» What you should do
Transcribe the records below exactly as they appear.

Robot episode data
==============================
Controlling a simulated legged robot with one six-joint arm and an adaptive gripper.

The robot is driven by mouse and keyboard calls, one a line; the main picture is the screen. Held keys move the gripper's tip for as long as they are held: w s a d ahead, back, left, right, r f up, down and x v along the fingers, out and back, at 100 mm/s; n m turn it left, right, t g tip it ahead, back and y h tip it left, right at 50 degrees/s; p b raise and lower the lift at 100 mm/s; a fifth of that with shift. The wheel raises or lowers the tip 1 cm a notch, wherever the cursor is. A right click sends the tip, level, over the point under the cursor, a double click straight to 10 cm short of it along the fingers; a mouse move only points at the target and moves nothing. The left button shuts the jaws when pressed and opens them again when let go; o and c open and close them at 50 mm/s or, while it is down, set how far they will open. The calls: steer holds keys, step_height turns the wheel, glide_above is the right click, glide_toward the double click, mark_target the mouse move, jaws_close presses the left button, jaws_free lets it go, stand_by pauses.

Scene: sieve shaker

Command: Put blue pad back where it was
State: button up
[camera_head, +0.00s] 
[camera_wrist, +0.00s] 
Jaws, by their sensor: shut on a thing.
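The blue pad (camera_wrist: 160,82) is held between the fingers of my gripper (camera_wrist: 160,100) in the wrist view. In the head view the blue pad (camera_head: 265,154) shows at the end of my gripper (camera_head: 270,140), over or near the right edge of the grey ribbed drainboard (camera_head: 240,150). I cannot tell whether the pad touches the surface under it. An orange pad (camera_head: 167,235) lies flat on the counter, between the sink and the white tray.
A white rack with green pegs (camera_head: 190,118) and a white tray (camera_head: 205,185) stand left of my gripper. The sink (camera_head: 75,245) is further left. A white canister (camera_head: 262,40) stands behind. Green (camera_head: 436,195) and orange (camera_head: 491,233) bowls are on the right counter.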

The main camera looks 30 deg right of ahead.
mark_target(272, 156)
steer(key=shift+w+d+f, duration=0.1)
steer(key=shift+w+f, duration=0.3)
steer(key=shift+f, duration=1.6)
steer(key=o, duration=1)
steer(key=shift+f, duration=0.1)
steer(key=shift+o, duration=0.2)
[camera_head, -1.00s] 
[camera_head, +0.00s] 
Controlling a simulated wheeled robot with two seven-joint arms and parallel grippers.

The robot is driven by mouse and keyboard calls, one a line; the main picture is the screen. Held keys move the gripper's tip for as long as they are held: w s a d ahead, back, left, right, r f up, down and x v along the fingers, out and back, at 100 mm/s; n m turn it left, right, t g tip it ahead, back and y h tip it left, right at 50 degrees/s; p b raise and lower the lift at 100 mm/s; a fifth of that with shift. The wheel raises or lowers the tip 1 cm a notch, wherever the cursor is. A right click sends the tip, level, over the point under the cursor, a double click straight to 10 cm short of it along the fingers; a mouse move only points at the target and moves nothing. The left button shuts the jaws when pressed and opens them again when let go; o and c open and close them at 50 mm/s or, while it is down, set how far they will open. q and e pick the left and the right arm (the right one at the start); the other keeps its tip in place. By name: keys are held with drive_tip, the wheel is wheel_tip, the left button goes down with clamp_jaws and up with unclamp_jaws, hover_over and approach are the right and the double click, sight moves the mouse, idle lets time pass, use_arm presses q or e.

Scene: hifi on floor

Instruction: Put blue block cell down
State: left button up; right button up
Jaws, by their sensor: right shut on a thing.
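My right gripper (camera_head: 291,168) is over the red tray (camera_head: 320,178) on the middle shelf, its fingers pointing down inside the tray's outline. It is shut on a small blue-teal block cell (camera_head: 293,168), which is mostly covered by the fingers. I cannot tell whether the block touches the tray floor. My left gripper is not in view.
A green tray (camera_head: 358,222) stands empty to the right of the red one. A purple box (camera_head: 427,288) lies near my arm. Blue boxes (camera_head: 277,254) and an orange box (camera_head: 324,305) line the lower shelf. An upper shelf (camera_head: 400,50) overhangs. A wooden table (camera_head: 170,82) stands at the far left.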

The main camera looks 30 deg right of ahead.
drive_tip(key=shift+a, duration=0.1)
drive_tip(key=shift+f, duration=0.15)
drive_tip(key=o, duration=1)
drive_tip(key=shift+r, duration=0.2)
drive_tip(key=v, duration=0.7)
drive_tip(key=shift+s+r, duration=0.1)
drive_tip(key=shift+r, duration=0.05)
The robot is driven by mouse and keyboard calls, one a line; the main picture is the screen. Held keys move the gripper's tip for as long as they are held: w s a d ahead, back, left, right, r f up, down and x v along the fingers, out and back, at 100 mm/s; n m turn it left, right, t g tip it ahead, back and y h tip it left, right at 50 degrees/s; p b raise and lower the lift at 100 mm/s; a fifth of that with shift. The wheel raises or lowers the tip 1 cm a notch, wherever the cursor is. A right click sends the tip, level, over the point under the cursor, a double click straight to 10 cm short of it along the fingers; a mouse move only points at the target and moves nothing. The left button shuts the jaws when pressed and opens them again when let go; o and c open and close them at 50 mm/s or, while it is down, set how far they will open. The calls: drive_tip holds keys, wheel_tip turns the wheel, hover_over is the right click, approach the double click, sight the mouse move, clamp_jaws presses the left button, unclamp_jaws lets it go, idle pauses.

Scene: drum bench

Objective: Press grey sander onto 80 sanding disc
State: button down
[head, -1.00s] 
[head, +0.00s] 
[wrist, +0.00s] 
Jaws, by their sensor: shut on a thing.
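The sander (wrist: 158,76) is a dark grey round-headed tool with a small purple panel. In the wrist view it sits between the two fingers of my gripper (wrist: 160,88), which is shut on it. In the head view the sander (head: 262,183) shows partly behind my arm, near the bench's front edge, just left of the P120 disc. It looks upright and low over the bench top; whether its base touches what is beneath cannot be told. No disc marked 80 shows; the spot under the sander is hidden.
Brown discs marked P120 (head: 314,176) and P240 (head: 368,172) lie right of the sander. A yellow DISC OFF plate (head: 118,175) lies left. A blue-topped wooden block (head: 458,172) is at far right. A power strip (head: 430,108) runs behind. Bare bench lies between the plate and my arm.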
==============================
» Answer to the task
Controlling a simulated legged robot with one six-joint arm and an adaptive gripper.

The robot is driven by mouse and keyboard calls, one a line; the main picture is the screen. Held keys move the gripper's tip for as long as they are held: w s a d ahead, back, left, right, r f up, down and x v along the fingers, out and back, at 100 mm/s; n m turn it left, right, t g tip it ahead, back and y h tip it left, right at 50 degrees/s; p b raise and lower the lift at 100 mm/s; a fifth of that with shift. The wheel raises or lowers the tip 1 cm a notch, wherever the cursor is. A right click sends the tip, level, over the point under the cursor, a double click straight to 10 cm short of it along the fingers; a mouse move only points at the target and moves nothing. The left button shuts the jaws when pressed and opens them again when let go; o and c open and close them at 50 mm/s or, while it is down, set how far they will open. The calls: steer holds keys, step_height turns the wheel, glide_above is the right click, glide_toward the double click, mark_target the mouse move, jaws_close presses the left button, jaws_free lets it go, stand_by pauses.

Scene: sieve shaker

Command: Put blue pad back where it was
State: button up
[camera_head, +0.00s] 
[camera_wrist, +0.00s] 
Jaws, by their sensor: shut on a thing.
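The blue pad (camera_wrist: 160,82) is held between the fingers of my gripper (camera_wrist: 160,100) in the wrist view. In the head view the blue pad (camera_head: 265,154) shows at the end of my gripper (camera_head: 270,140), over or near the right edge of the grey ribbed drainboard (camera_head: 240,150). I cannot tell whether the pad touches the surface under it. An orange pad (camera_head: 167,235) lies flat on the counter, between the sink and the white tray.
A white rack with green pegs (camera_head: 190,118) and a white tray (camera_head: 205,185) stand left of my gripper. The sink (camera_head: 75,245) is further left. A white canister (camera_head: 262,40) stands behind. Green (camera_head: 436,195) and orange (camera_head: 491,233) bowls are on the right counter.

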The main camera looks 30 deg right of ahead.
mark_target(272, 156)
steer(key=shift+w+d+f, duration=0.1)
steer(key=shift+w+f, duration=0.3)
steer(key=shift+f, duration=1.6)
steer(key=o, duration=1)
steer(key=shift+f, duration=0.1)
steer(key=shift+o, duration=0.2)
[camera_head, -1.00s] 
[camera_head, +0.00s] 
Controlling a simulated wheeled robot with two seven-joint arms and parallel grippers.

The robot is driven by mouse and keyboard calls, one a line; the main picture is the screen. Held keys move the gripper's tip for as long as they are held: w s a d ahead, back, left, right, r f up, down and x v along the fingers, out and back, at 100 mm/s; n m turn it left, right, t g tip it ahead, back and y h tip it left, right at 50 degrees/s; p b raise and lower the lift at 100 mm/s; a fifth of that with shift. The wheel raises or lowers the tip 1 cm a notch, wherever the cursor is. A right click sends the tip, level, over the point under the cursor, a double click straight to 10 cm short of it along the fingers; a mouse move only points at the target and moves nothing. The left button shuts the jaws when pressed and opens them again when let go; o and c open and close them at 50 mm/s or, while it is down, set how far they will open. q and e pick the left and the right arm (the right one at the start); the other keeps its tip in place. By name: keys are held with drive_tip, the wheel is wheel_tip, the left button goes down with clamp_jaws and up with unclamp_jaws, hover_over and approach are the right and the double click, sight moves the mouse, idle lets time pass, use_arm presses q or e.

Scene: hifi on floor

Instruction: Put blue block cell down
State: left button up; right button up
Jaws, by their sensor: right shut on a thing.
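My right gripper (camera_head: 291,168) is over the red tray (camera_head: 320,178) on the middle shelf, its fingers pointing down inside the tray's outline. It is shut on a small blue-teal block cell (camera_head: 293,168), which is mostly covered by the fingers. I cannot tell whether the block touches the tray floor. My left gripper is not in view.
A green tray (camera_head: 358,222) stands empty to the right of the red one. A purple box (camera_head: 427,288) lies near my arm. Blue boxes (camera_head: 277,254) and an orange box (camera_head: 324,305) line the lower shelf. An upper shelf (camera_head: 400,50) overhangs. A wooden table (camera_head: 170,82) stands at the far left.

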The main camera looks 30 deg right of ahead.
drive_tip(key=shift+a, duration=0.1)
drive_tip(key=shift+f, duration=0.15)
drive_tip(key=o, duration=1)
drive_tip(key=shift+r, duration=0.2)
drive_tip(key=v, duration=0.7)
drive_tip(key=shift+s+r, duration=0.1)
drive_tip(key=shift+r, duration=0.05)
The robot is driven by mouse and keyboard calls, one a line; the main picture is the screen. Held keys move the gripper's tip for as long as they are held: w s a d ahead, back, left, right, r f up, down and x v along the fingers, out and back, at 100 mm/s; n m turn it left, right, t g tip it ahead, back and y h tip it left, right at 50 degrees/s; p b raise and lower the lift at 100 mm/s; a fifth of that with shift. The wheel raises or lowers the tip 1 cm a notch, wherever the cursor is. A right click sends the tip, level, over the point under the cursor, a double click straight to 10 cm short of it along the fingers; a mouse move only points at the target and moves nothing. The left button shuts the jaws when pressed and opens them again when let go; o and c open and close them at 50 mm/s or, while it is down, set how far they will open. The calls: drive_tip holds keys, wheel_tip turns the wheel, hover_over is the right click, approach the double click, sight the mouse move, clamp_jaws presses the left button, unclamp_jaws lets it go, idle pauses.

Scene: drum bench

Objective: Press grey sander onto 80 sanding disc
State: button down
[head, -1.00s] 
[head, +0.00s] 
[wrist, +0.00s] 
Jaws, by their sensor: shut on a thing.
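The sander (wrist: 158,76) is a dark grey round-headed tool with a small purple panel. In the wrist view it sits between the two fingers of my gripper (wrist: 160,88), which is shut on it. In the head view the sander (head: 262,183) shows partly behind my arm, near the bench's front edge, just left of the P120 disc. It looks upright and low over the bench top; whether its base touches what is beneath cannot be told. No disc marked 80 shows; the spot under the sander is hidden.
Brown discs marked P120 (head: 314,176) and P240 (head: 368,172) lie right of the sander. A yellow DISC OFF plate (head: 118,175) lies left. A blue-topped wooden block (head: 458,172) is at far right. A power strip (head: 430,108) runs behind. Bare bench lies between the plate and my arm.

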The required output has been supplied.